*WHAT TO WORK ON*: Reply with nothing except the number of lines that contain the word "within".

*DATASET RECORDS*:
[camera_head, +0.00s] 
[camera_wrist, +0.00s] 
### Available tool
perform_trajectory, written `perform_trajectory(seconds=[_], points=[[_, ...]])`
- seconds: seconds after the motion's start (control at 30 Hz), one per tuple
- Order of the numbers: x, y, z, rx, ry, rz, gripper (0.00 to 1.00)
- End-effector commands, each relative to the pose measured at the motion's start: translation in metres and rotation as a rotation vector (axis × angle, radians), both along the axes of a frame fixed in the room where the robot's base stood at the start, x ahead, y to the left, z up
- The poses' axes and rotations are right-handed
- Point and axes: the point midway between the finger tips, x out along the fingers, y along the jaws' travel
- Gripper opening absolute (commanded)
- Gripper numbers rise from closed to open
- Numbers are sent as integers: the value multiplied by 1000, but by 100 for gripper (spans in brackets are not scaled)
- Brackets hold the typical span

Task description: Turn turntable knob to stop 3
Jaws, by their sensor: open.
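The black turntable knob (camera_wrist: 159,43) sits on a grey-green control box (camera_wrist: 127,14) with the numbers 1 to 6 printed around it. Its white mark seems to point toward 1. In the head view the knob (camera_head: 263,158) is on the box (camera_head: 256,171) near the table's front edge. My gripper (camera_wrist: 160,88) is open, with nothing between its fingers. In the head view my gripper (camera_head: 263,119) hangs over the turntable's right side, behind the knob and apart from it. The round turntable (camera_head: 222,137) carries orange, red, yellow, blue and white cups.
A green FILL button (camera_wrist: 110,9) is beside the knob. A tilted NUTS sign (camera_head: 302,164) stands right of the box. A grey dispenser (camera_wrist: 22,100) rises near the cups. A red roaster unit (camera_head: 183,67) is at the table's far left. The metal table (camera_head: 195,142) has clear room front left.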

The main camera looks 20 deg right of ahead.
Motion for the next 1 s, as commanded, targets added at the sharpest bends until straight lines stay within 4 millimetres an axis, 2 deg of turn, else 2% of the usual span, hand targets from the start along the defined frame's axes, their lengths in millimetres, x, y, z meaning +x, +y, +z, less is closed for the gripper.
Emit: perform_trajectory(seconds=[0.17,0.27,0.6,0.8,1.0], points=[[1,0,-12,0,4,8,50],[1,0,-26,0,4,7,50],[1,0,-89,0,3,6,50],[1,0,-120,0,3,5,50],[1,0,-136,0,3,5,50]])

---

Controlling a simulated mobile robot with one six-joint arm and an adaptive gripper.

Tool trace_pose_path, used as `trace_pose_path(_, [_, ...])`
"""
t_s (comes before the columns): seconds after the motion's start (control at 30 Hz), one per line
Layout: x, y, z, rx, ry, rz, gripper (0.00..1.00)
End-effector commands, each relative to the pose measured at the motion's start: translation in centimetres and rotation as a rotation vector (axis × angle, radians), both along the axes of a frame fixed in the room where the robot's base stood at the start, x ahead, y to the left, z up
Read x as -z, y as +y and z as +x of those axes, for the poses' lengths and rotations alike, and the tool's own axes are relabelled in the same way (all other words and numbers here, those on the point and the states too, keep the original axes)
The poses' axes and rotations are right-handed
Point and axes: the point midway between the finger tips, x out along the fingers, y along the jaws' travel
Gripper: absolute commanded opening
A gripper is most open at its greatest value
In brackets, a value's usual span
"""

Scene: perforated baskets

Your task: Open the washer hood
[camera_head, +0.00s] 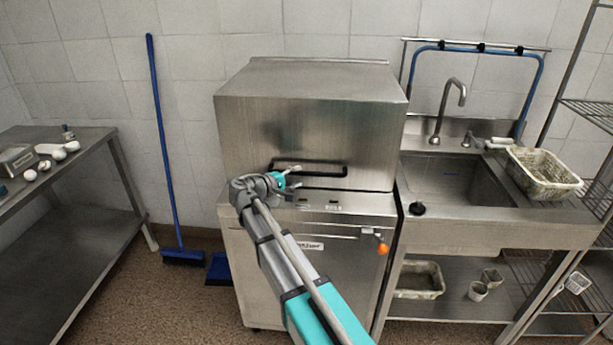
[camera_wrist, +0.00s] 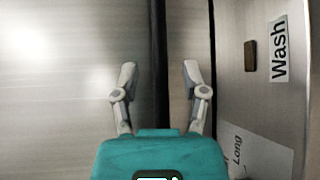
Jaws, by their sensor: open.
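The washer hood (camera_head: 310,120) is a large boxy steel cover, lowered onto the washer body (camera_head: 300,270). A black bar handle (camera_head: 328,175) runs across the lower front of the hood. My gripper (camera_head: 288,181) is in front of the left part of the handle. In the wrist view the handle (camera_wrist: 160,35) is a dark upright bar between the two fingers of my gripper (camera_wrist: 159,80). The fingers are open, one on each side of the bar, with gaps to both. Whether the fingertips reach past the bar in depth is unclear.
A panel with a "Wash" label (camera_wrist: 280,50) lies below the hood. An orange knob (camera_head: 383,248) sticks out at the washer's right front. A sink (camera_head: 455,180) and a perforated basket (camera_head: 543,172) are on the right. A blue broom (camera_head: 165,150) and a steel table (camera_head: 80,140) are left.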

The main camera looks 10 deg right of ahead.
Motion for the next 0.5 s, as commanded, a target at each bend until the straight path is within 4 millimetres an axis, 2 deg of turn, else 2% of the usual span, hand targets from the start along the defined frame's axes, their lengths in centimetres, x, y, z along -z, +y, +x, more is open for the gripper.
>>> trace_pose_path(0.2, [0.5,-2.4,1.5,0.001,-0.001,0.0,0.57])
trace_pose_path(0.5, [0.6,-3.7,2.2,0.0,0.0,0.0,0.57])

*OUTPUT BELOW*: 2